## Your goal
Examine the records and identify each line that includes the string "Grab". Copy those lines.

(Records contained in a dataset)
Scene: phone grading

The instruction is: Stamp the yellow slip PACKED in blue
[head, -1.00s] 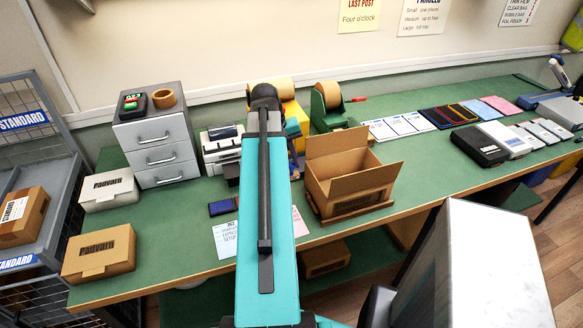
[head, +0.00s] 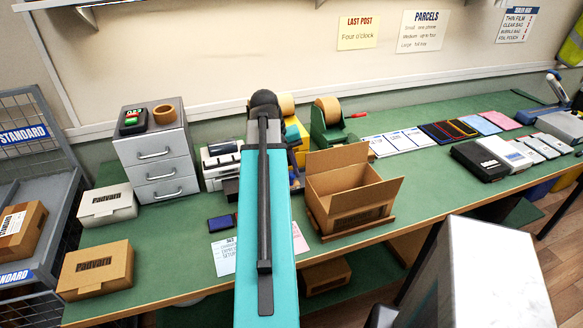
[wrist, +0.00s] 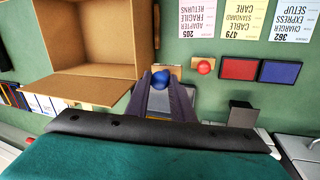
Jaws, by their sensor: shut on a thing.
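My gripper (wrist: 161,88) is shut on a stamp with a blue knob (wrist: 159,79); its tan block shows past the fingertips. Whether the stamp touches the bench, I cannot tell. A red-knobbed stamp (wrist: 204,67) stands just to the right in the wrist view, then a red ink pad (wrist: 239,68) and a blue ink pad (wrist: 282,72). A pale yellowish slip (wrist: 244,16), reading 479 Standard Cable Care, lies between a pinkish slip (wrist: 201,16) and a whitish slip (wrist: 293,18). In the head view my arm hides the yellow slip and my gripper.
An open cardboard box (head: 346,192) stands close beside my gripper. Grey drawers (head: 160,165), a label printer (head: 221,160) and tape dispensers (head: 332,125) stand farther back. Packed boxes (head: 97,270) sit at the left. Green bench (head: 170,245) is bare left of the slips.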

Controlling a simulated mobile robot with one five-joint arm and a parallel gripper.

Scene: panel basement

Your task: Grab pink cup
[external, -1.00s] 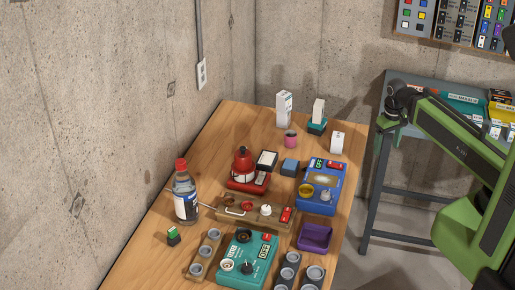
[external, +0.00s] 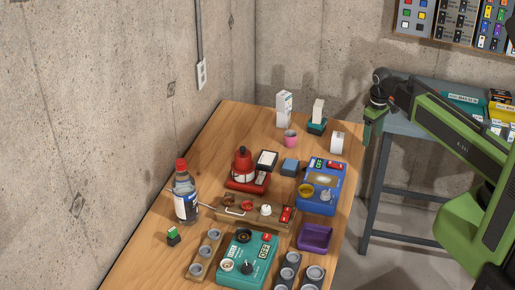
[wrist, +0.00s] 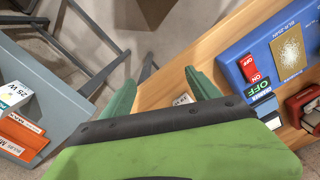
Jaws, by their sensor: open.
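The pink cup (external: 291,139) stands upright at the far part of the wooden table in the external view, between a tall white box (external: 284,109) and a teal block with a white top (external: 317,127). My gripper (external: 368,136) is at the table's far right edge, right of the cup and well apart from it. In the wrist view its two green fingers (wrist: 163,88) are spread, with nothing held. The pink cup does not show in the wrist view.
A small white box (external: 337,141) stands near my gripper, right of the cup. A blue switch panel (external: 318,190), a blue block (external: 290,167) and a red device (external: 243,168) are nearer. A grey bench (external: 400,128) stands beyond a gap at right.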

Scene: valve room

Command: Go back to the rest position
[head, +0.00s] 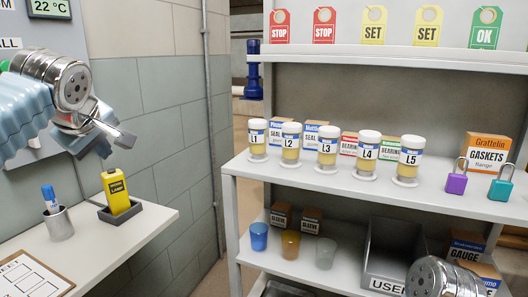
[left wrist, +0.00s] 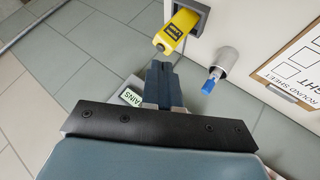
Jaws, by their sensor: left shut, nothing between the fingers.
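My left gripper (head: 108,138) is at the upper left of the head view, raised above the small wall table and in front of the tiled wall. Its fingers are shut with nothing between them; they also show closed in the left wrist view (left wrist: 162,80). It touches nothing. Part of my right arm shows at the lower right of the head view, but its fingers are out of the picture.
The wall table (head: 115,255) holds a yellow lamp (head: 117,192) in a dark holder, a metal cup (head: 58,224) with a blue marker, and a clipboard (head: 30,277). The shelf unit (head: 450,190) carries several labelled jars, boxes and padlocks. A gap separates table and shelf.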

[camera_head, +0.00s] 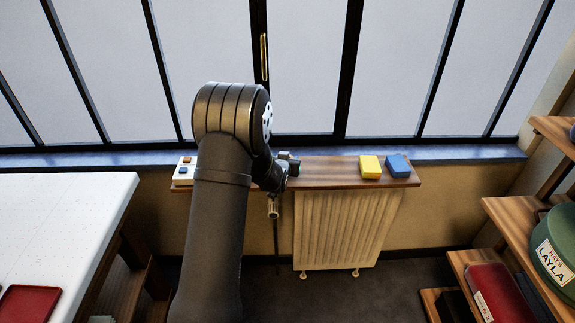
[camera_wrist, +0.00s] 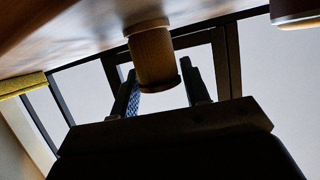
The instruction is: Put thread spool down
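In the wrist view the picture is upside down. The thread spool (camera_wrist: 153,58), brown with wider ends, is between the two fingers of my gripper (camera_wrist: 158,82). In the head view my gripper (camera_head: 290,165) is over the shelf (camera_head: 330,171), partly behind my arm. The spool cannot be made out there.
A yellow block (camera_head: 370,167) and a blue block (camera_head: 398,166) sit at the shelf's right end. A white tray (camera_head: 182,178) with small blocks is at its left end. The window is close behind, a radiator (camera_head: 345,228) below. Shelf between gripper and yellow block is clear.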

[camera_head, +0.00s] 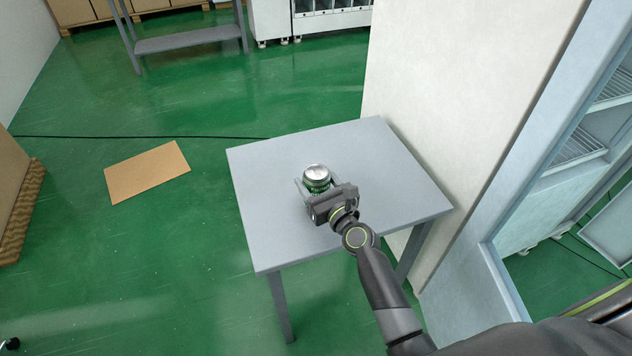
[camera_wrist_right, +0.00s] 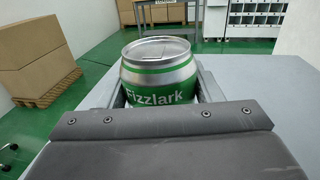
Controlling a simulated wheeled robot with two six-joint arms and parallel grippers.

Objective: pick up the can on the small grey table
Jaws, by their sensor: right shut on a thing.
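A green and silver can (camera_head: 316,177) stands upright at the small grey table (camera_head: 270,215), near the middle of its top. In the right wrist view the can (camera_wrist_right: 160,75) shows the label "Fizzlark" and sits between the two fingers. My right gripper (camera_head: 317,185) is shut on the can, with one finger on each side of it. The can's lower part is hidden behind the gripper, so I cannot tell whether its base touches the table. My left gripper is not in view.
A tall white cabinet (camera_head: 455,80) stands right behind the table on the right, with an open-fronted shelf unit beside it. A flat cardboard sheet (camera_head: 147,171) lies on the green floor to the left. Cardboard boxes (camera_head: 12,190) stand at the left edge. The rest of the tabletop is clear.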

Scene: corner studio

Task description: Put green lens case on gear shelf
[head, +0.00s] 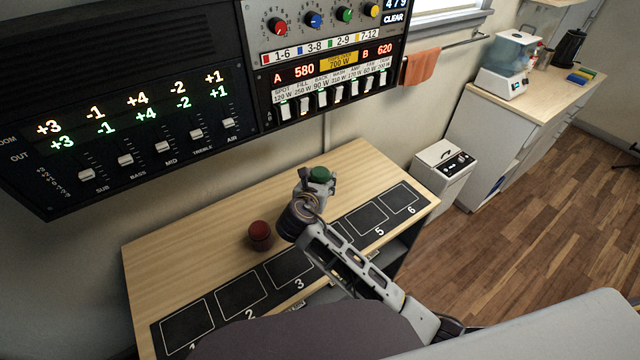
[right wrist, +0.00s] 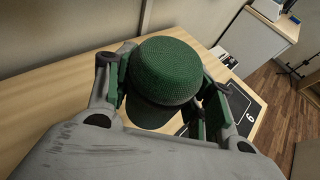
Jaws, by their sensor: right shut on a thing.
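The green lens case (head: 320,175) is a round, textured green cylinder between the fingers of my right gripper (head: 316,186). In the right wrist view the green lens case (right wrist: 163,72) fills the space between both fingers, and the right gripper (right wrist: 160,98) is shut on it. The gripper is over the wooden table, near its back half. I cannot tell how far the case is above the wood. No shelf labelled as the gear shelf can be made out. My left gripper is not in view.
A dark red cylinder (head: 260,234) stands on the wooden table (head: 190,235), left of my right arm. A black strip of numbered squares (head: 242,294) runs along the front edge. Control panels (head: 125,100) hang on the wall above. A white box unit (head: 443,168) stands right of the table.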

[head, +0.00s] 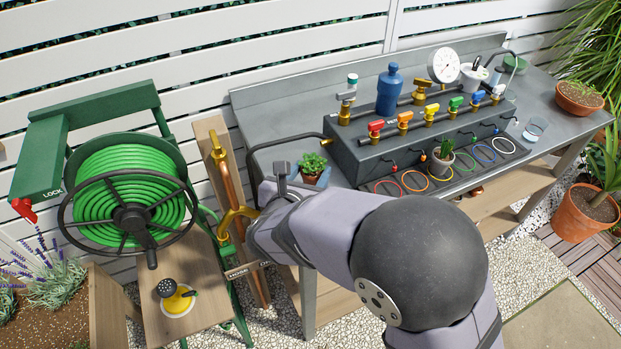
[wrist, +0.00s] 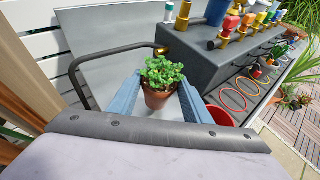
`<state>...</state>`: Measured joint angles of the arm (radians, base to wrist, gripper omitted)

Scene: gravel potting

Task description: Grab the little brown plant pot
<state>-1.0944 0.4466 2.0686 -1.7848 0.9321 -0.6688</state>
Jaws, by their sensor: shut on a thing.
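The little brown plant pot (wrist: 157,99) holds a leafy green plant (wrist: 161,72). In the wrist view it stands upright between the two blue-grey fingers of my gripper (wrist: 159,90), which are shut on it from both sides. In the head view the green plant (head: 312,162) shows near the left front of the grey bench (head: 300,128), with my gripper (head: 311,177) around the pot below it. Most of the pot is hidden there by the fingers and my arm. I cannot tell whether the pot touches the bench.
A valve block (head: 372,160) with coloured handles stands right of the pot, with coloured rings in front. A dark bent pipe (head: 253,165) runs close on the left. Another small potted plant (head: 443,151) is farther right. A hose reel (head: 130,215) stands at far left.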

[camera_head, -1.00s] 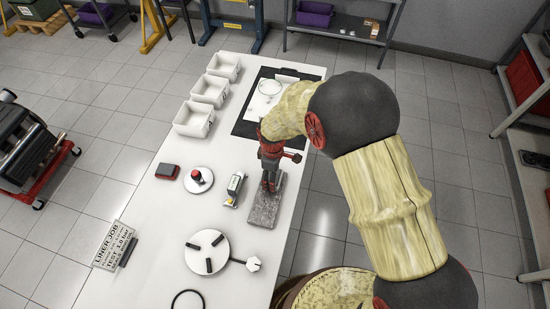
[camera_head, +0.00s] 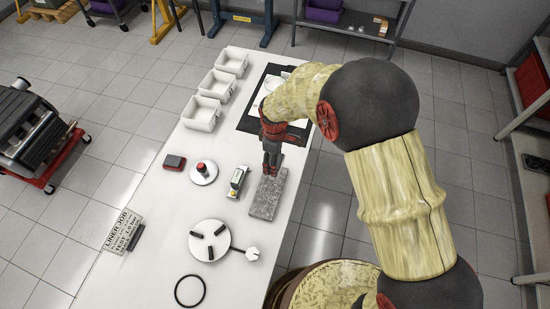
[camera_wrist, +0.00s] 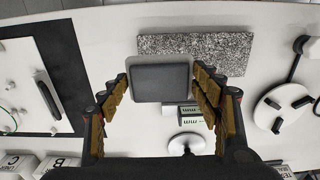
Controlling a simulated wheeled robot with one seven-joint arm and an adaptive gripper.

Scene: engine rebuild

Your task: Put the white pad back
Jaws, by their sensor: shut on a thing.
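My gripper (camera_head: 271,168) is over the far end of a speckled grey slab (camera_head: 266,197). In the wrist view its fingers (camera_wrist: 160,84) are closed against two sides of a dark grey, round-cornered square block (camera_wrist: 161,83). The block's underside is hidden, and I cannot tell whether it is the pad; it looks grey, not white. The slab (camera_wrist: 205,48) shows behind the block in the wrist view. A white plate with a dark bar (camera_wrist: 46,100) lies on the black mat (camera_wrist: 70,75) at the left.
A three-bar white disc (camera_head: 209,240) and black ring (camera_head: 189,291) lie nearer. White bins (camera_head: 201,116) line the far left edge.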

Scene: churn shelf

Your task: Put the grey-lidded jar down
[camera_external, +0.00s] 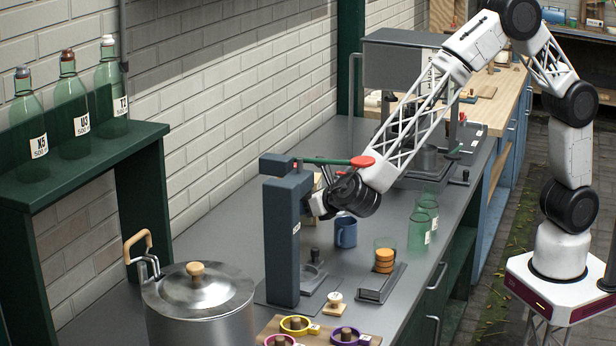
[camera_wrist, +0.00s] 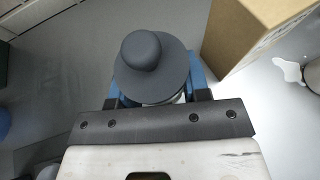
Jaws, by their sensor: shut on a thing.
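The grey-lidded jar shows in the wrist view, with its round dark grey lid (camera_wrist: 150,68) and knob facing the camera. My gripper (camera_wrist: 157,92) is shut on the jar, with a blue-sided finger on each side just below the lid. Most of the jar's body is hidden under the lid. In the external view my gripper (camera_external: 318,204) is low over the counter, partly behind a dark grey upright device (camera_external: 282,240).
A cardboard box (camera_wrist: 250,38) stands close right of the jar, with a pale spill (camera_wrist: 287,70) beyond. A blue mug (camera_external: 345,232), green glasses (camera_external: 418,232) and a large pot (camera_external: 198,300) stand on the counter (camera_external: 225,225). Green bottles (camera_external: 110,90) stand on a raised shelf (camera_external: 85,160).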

## Answer to this problem
Your task: Grab pink cup
Task description: Grab the little brown plant pot

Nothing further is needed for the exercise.